TASK OBJECTIVE — Set down, please, exactly the lines below that run from the line with "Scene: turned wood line" to the line with "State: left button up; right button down", both lines included.

[Entries from a robot dataset]
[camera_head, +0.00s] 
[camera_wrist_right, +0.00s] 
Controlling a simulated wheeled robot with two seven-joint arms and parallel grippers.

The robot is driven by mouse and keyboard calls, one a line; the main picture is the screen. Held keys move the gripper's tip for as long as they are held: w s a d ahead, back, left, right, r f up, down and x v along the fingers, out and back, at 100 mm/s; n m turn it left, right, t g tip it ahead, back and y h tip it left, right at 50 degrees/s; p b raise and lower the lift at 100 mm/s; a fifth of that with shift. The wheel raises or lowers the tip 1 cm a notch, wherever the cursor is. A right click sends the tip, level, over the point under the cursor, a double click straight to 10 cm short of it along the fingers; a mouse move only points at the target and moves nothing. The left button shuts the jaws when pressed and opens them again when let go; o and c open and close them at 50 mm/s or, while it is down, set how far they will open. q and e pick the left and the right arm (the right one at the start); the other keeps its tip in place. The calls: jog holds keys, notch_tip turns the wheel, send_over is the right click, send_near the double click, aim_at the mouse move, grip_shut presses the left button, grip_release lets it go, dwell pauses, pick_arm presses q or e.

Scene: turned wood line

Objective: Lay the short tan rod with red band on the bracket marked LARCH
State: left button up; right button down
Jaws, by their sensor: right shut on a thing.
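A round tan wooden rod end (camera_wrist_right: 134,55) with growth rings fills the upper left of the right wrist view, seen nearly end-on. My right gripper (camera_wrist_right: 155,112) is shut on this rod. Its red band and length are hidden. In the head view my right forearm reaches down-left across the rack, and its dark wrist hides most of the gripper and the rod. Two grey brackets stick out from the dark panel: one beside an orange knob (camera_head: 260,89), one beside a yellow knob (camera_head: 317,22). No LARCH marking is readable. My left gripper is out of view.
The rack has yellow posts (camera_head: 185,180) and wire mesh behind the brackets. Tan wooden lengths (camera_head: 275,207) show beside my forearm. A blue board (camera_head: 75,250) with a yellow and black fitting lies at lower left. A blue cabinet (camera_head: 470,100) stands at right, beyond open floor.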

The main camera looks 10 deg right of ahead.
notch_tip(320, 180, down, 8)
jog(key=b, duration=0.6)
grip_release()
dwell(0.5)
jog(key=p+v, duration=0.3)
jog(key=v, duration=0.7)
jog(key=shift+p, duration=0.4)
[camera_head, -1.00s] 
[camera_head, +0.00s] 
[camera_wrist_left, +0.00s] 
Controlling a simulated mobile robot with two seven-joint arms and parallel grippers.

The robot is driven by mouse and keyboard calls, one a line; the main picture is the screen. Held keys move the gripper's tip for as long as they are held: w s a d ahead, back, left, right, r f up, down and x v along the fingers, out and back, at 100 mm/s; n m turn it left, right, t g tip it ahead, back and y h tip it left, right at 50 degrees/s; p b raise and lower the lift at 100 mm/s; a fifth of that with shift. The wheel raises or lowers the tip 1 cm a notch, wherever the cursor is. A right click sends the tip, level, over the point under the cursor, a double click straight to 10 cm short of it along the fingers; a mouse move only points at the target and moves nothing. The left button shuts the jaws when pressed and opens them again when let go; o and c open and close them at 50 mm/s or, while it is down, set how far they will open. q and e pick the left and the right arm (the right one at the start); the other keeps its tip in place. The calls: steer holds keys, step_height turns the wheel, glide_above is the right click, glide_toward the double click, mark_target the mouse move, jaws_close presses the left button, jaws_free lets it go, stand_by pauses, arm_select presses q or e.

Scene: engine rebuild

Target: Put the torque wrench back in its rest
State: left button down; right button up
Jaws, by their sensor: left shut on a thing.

SOLUTION —
Scene: turned wood line

Objective: Lay the short tan rod with red band on the bracket marked LARCH
State: left button up; right button down

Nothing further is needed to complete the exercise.